I find it telling that the sitcom The Big Bang Theory includes references to Blade Runner, and screenings of the 'Director's Cut' in the roster of nerdy titles to which its characters obsessively refer. Telling because unlike truly nerd-worthy creations like Star Trek or Lord of the Rings/The Hobbit (which, after all, will embarrass anyone bold and foolish enough to attempt to dress like the characters from these stories), Blade Runner is a very sexy, un-nerdy movie and this says something about the aura under which Philip K. Dick's writing is now generally received in the world, i.e. as something sexier than it really is (Dick is a cult figure whose corpus of writing is a very mixed bag). The Big Bang Theory's joke, of course, is that the Director's Cut contains only a few extra seconds, and that only obsessives would care. The beauty of the joke is that gets to the core of something serious, and what that is is the subject of this review.

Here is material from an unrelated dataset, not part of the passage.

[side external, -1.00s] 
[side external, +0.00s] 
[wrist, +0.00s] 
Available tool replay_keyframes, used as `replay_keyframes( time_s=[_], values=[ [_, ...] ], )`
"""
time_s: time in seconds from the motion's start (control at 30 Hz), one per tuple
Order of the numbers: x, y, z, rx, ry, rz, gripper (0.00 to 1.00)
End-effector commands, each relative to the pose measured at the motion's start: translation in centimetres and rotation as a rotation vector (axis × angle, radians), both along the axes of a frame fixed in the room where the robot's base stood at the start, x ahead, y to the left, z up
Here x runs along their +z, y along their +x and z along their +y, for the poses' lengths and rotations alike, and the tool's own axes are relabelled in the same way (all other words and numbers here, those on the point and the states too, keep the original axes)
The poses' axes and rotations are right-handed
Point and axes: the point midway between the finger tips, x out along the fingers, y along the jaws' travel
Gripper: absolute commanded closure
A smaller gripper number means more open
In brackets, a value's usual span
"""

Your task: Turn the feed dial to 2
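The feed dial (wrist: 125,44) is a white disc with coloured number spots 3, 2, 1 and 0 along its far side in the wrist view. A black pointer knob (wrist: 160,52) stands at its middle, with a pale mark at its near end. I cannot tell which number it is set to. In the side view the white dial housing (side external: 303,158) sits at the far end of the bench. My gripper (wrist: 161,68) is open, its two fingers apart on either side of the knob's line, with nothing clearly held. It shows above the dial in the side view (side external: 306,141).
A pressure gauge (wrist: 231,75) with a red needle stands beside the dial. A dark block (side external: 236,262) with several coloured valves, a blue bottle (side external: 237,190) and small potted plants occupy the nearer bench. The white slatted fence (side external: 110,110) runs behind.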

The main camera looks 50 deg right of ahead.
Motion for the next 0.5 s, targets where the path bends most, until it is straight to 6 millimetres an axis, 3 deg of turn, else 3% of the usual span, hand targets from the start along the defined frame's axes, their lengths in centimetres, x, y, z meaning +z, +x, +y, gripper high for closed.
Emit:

This review will address, among other things, the perception that Blade Runner 2049 is failing to live up to its earnings expectations because it lacks appeal to female audiences, despite Ryan Gosling and Harrison Ford playing key roles (Guardian, 2017). It will also assess the movie's visual-poetic power (Roberts, 2006) and how it measures up to previous iterations, taking into account the 'inflation' of technological capability in the interims between both Do Androids Dream of Electric Sheep? (DADES) (Dick, 1968) and the movie it inspired, the original Blade Runner; as well as that between Blade Runner and Blade Runner 2049.
DADES is concerned as much with environmental and ecological catastrophe as it is with philosophical questions of consciousness and agency. Especially in its early pages, DADES touches frequently on questions of animal rights, on humans as animal-types, and on the fascisms involved with the denial of the continuities that exist between humans and other animals, the consequences of which are experienced by future-humanity as mass-extinction, environmental catastrophe, and the potential complete abandonment of earth for extra-terrestrial colonies.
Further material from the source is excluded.